Material provided:
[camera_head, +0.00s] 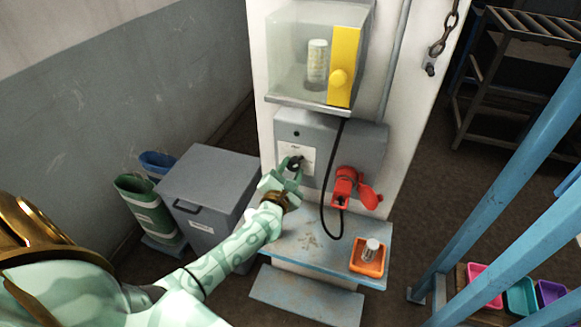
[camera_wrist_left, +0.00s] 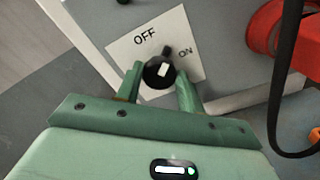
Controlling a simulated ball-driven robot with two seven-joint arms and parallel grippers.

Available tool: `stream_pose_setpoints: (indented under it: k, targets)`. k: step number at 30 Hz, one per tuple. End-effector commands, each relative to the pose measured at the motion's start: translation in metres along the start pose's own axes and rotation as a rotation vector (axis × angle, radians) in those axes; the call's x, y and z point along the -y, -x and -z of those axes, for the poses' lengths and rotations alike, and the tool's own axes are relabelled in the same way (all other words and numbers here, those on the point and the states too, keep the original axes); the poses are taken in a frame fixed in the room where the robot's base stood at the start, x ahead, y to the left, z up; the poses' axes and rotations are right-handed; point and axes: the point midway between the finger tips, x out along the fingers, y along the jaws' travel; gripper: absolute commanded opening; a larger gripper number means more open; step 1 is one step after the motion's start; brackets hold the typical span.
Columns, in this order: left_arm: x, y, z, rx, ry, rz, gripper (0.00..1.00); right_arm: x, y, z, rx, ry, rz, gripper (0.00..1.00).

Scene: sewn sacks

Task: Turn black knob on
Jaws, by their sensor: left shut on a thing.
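The black knob (camera_wrist_left: 158,73) sits on a white label plate (camera_wrist_left: 125,47) printed OFF and ON, on the front of a grey box (camera_head: 345,135). In the left wrist view, the knob's pointer is turned up and slightly right, between the two words. My left gripper (camera_wrist_left: 160,85) has one green finger on each side of the knob and is shut on it. In the head view the left gripper (camera_head: 289,170) reaches the knob (camera_head: 296,163), partly covering it. My right gripper is not in view.
A red plug-like fitting (camera_head: 345,184) with a black cable is right of the plate. Above is a clear case (camera_head: 290,60) with a yellow panel. Below, a blue shelf (camera_head: 300,240) holds an orange tray (camera_head: 362,268). A grey bin (camera_head: 208,190) stands left.

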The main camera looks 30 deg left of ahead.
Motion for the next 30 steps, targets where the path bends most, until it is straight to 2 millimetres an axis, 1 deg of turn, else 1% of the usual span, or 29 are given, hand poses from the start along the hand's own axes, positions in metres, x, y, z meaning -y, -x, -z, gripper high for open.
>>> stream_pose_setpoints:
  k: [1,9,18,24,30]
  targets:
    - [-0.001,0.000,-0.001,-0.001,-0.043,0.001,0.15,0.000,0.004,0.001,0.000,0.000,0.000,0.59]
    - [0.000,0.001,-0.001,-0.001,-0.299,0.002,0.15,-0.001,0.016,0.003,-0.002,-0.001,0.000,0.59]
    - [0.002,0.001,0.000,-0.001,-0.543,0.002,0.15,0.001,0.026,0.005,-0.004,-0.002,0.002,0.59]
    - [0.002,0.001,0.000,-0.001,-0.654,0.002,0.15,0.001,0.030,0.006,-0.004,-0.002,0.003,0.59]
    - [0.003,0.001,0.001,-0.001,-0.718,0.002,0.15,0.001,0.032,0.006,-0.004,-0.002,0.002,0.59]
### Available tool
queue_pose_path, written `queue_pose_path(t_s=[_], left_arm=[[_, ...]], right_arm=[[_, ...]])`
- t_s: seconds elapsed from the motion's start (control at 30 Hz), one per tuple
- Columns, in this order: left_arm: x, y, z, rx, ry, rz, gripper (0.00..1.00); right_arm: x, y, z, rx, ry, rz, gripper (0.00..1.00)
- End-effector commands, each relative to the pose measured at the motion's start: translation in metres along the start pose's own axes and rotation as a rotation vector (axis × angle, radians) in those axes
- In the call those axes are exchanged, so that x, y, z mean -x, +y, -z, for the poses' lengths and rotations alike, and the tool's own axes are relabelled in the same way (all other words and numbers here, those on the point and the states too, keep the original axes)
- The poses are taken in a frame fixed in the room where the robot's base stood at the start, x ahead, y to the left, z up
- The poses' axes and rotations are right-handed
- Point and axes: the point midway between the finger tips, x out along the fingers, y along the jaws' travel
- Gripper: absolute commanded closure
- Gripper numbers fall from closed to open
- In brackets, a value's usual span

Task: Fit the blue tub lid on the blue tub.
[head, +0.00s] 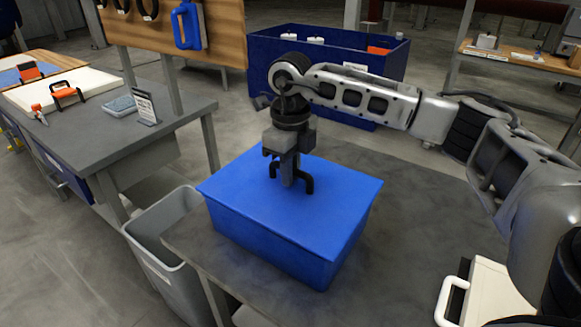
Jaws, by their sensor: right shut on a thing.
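The blue tub (265,248) stands on the grey table. The blue tub lid (228,190) lies flat over the tub's top, its edges roughly in line with the tub's walls. I cannot tell whether its rim is fully seated all round. A black handle (308,184) stands up from the lid's middle. My right gripper (289,180) points straight down and is shut on this handle. The gripper partly hides the handle and the lid behind it. My left gripper is not in view.
The grey table (410,215) has clear room right of the tub. A grey bin (150,222) stands by its left edge. A large navy crate (268,52) is behind. A white object with a handle (495,295) is at lower right. A workbench (80,135) stands left.

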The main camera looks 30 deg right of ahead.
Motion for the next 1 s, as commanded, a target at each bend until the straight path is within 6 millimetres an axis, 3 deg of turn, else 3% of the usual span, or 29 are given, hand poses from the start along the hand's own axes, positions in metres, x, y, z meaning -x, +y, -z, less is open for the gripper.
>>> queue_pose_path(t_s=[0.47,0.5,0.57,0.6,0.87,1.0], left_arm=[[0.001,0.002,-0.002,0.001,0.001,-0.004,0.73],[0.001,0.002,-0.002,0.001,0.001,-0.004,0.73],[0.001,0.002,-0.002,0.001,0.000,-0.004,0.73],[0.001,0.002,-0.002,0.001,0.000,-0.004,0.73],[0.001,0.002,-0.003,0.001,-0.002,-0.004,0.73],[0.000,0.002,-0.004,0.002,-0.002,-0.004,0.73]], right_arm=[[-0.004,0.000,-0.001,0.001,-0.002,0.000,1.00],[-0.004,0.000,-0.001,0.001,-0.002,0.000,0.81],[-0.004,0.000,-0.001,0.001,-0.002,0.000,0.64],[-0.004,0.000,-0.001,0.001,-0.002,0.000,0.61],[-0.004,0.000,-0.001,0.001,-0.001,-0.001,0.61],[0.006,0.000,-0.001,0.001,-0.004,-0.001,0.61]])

What is required:
Go through the records above, find every line with the word "Columns", and list those lines.

Exercise output:
Columns, in this order: left_arm: x, y, z, rx, ry, rz, gripper (0.00..1.00); right_arm: x, y, z, rx, ry, rz, gripper (0.00..1.00).
- Columns, in this order: left_arm: x, y, z, rx, ry, rz, gripper (0.00..1.00); right_arm: x, y, z, rx, ry, rz, gripper (0.00..1.00)

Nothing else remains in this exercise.